Most days Mika Hampton plays “mom” to international students who have moved to the Lower Mainland for school.
In her role as director and agent at Space Canada International, she liaises with host families, helps new students navigate their new surroundings and gives groundings to school skippers. But every year, for a month starting in February, she gets a break from all that. Every year, students from Kamimura Gakuen high school come to visit.
“This group is angels for me,” Hampton said.
For the last six years, Hampton has brought a class of students from Kamimura Gakuen high school over to Agassiz to learn English and Canadian culture. Originally from Japan herself, Hampton was first approached by the principal of Kamimura Gakuen to see if she could help him find a partner school for his student’s exchange program.
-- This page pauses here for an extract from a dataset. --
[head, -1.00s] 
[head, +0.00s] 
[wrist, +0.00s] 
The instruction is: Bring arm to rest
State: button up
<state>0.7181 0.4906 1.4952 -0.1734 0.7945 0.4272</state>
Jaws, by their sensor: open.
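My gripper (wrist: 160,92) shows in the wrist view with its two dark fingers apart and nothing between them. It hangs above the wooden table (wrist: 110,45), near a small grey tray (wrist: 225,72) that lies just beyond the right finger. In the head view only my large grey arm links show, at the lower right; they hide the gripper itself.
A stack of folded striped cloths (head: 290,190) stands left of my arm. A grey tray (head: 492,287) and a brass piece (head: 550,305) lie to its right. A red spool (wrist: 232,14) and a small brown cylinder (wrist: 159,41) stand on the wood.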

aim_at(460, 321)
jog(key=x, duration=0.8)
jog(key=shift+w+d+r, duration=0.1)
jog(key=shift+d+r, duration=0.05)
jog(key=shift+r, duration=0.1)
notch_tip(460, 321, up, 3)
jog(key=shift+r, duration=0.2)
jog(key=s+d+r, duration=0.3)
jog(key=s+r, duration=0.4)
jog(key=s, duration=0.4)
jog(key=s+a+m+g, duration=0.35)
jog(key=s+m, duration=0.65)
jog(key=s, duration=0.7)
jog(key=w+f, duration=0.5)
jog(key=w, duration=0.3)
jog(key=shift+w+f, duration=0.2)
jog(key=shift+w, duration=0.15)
“My co-owner (of Space Canada International) … she is totally a city person. And she couldn’t believe it,” Hampton said, remembering when the principal suggested Agassiz as a good spot for the program.
“She couldn’t believe that the principal loves (it) here,” she continued. “She said ‘Are you sure? You want to send the students here?’”
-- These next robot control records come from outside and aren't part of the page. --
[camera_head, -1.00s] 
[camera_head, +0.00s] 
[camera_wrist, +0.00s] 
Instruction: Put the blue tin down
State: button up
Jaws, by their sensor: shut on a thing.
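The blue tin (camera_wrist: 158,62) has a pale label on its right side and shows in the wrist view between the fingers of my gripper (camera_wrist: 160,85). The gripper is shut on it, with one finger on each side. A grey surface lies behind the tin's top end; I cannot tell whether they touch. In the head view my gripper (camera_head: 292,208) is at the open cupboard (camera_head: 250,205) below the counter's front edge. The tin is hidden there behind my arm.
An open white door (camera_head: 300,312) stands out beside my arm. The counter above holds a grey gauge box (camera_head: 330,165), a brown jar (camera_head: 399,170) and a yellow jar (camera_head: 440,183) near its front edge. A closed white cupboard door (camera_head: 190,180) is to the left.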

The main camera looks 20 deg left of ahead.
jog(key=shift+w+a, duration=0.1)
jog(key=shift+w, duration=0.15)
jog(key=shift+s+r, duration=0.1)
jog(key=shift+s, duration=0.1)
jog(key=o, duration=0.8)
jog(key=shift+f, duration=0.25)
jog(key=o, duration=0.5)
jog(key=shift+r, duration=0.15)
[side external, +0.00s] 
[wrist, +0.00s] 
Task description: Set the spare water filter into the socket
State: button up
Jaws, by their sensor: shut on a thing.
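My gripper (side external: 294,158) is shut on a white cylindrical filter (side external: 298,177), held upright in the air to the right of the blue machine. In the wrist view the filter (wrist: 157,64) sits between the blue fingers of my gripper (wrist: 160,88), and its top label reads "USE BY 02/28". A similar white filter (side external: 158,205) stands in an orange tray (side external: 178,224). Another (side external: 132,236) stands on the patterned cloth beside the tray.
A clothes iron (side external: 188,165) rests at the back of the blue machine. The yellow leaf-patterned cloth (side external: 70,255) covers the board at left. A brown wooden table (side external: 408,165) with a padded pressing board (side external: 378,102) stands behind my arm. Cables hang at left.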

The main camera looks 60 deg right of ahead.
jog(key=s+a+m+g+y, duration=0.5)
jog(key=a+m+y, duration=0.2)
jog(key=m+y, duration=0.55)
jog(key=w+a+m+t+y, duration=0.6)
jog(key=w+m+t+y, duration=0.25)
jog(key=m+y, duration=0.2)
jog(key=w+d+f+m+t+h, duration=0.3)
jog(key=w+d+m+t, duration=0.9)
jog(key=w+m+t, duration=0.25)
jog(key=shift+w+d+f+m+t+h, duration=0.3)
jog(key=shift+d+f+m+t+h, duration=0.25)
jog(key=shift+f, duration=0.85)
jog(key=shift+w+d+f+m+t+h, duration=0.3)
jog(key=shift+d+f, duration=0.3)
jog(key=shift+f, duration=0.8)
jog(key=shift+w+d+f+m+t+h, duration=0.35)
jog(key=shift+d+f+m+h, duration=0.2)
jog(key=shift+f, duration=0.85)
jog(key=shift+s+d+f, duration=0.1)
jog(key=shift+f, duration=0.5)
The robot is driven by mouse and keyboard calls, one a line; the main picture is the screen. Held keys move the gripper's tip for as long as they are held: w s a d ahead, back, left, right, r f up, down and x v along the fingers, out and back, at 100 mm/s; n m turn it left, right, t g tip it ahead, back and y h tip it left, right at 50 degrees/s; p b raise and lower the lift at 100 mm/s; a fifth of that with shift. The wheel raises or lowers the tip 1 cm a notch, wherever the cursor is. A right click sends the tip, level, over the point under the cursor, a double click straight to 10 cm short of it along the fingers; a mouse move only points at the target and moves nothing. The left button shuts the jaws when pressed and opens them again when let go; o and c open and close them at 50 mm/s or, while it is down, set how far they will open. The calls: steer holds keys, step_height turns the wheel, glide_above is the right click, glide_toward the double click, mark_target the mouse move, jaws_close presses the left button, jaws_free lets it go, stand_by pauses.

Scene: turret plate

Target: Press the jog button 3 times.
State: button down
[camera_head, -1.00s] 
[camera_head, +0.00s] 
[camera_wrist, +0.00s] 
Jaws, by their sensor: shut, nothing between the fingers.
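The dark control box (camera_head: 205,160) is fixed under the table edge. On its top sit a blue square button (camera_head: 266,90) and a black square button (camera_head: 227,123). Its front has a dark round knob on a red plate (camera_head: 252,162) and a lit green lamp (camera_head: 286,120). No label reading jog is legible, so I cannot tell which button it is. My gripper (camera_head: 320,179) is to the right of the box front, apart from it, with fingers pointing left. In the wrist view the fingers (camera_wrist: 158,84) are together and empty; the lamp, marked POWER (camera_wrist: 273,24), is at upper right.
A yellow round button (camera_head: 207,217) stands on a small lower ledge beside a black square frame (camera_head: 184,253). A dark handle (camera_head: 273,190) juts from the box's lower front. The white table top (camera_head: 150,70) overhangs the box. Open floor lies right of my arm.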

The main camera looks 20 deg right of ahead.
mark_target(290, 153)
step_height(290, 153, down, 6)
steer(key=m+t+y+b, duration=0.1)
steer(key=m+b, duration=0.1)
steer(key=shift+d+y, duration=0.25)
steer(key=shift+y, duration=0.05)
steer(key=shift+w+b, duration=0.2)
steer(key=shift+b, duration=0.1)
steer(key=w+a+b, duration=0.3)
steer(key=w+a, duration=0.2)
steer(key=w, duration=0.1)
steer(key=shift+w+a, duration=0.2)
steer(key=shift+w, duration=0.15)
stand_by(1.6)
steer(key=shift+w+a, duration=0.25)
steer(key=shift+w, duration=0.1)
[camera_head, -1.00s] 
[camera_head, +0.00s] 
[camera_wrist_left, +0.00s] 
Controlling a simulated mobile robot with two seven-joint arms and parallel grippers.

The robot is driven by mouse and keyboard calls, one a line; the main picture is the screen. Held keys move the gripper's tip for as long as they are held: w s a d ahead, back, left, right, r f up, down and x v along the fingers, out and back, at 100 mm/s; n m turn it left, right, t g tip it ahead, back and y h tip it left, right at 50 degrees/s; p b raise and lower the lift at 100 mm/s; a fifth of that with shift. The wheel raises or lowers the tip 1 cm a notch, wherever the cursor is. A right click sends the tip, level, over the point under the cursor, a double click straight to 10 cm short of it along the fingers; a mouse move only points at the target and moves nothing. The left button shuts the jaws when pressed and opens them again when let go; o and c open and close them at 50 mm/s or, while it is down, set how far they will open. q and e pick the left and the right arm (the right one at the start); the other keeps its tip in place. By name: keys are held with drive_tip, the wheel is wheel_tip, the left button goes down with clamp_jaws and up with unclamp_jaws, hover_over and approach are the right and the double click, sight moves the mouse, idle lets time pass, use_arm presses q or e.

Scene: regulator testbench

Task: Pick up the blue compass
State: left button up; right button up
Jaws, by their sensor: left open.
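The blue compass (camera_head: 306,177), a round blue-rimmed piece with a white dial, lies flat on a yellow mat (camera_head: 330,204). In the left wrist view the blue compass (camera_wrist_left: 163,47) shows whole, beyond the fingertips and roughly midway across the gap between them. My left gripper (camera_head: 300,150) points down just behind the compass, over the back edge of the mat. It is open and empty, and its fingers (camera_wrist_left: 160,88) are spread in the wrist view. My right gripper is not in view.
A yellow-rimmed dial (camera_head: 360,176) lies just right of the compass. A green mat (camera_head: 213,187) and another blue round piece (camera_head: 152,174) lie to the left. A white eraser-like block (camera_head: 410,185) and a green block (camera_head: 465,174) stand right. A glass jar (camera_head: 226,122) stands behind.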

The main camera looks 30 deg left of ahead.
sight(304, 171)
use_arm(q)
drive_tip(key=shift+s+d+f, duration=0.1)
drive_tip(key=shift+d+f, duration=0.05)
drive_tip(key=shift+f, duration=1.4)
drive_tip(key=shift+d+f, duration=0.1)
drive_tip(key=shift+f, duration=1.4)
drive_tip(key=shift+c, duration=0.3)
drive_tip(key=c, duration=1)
Most exchange programs are focused in more urban areas, Hampton explained. Agassiz’s small and quiet community was a little out of the ordinary. But it was Hampton’s home, and she was excited to show off the area to Japanese teens.
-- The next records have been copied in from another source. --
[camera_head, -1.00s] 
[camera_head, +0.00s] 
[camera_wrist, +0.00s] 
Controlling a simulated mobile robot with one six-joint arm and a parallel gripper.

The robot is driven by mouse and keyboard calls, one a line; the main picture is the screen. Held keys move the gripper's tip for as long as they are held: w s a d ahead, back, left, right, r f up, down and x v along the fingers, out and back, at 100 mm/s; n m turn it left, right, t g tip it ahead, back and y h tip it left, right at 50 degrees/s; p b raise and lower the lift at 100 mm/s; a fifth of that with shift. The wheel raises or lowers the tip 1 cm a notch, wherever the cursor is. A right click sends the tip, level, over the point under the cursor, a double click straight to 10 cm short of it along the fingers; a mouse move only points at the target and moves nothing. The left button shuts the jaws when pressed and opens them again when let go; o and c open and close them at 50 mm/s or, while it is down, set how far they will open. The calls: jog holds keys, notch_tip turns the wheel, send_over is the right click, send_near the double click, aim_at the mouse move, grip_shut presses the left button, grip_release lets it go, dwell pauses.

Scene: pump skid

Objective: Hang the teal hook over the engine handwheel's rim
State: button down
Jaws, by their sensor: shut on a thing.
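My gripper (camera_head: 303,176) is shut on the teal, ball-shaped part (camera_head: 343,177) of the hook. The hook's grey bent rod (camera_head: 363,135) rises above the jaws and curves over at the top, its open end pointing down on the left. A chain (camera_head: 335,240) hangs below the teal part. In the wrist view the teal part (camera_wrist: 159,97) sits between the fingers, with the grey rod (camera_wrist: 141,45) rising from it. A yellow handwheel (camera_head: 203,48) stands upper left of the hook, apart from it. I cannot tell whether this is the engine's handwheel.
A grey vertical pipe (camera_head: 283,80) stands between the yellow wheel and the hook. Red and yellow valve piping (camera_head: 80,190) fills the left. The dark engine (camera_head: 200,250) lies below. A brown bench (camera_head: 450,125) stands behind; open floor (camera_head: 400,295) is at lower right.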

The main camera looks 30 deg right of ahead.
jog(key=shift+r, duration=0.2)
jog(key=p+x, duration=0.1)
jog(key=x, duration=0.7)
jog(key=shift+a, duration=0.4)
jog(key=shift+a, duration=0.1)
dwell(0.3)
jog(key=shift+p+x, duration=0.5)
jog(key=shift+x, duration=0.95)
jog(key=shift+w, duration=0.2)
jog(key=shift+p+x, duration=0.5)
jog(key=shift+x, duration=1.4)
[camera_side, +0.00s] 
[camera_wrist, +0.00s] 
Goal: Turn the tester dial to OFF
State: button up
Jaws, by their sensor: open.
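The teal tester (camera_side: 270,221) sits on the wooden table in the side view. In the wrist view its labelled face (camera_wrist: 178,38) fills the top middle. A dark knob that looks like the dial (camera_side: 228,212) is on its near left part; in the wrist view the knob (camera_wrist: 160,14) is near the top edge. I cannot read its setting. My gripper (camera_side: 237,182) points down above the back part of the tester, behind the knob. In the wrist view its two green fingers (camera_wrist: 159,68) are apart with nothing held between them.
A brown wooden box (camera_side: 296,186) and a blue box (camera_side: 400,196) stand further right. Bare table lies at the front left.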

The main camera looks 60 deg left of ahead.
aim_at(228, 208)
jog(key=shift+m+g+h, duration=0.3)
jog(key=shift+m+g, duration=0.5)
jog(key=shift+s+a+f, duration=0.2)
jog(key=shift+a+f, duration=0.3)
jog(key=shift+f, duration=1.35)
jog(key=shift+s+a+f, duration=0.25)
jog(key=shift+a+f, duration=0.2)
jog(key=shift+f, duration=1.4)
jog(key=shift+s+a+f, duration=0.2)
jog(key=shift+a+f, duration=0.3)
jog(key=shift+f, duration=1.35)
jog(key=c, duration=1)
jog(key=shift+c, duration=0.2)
Hampton approached AESS principal Patsy Graham about the idea, and a new cultural exchange between Kakinawa and Agassiz was born.
The program goes like this: students taking an English course at Kamimura Gakuen spend one month in Agassiz, staying with a home-stay family. During their stay, they learn English and Canadian customs while teaching students at Agassiz Elementary Secondary and Kent Elementary about Japanese culture.
Sometimes they’ll go out on excursions to things like hockey games, and they spend their weekend in Vancouver for a taste of city life before flying back to Japan.
“Usually everybody really enjoys it and really experiences different culture,” Hampton said. The Japanese students are surprised the first time they see a green pepper that’s as big as their hand, she said, and many are shocked at the idea of wearing pyjamas to school during Pyjama Day.
“For a Japanese student, it’s unbelievable to come in pyjamas to school,” Hampton said. “It feels so weird.”
Home-stay families are treated to a potluck dinner, made by the students who were given a lesson in Japanese cooking before they left. And many families keep in touch with their students long after the program is over.
“Lots of families still keep in touch with the student. So that’s really really nice,” she added. “I don’t know … what they’re doing right now, but the family told me: ‘Did you hear about her? She’s doing this, and she become this.’”
Hampton has many stories of the students who have come through the program over the years. Some are more entertaining than others.
“The kids just remind me of my first year in Canada,” Hampton said.
One student struggled in the bathroom when she tried to wash her hair, using the faucet in the tub rather than the shower head above.
“‘I have to duck and it’s so much lower than my head’,” Hampton remembered her telling the home-stay family.
“I’m like, oh my god. So I phoned her back and I said, ‘Can you tell her how to put the shower on?’”
There have been bigger difficulties than just figuring out how to wash hair — one year the Hampton had to make last minute provisions for the students to do their program at Chilliwack’s Unity Christian School — but Hampton said there has never been a bad year.
“The first year was only 19 kids, but I still remember everybody’s face and I can say the name right away,” Hampton said. “The first year was really, really good year. Every year is a good year.”
This year, at least 23 students will be making their way over from Japan, and arriving in Canada on Friday, Feb. 15. They’ll have a few days to acclimatize, and attempt to sleep off the jet lag, before they dive into school and community activities in Agassiz, Chilliwack and Hope.
It’ll be a month of learning for students and host families alike, and Hampton feels it will be a rewarding experience for nearly everyone involved. But she’s also hoping the program will continue to grow.
“It’s small community, but I want it to be more overseas, more international students,” Hampton said about AESS, which signed a sister school agreement with Kamimura Gakuen two years ago. “I want it to be more (about) connecting (between) Japan and Agassiz, to do the more back and forth.”
The students who come to Canada always enjoy themselves, she added. Someday, it would be great to give Agassiz students that same experience in Japan.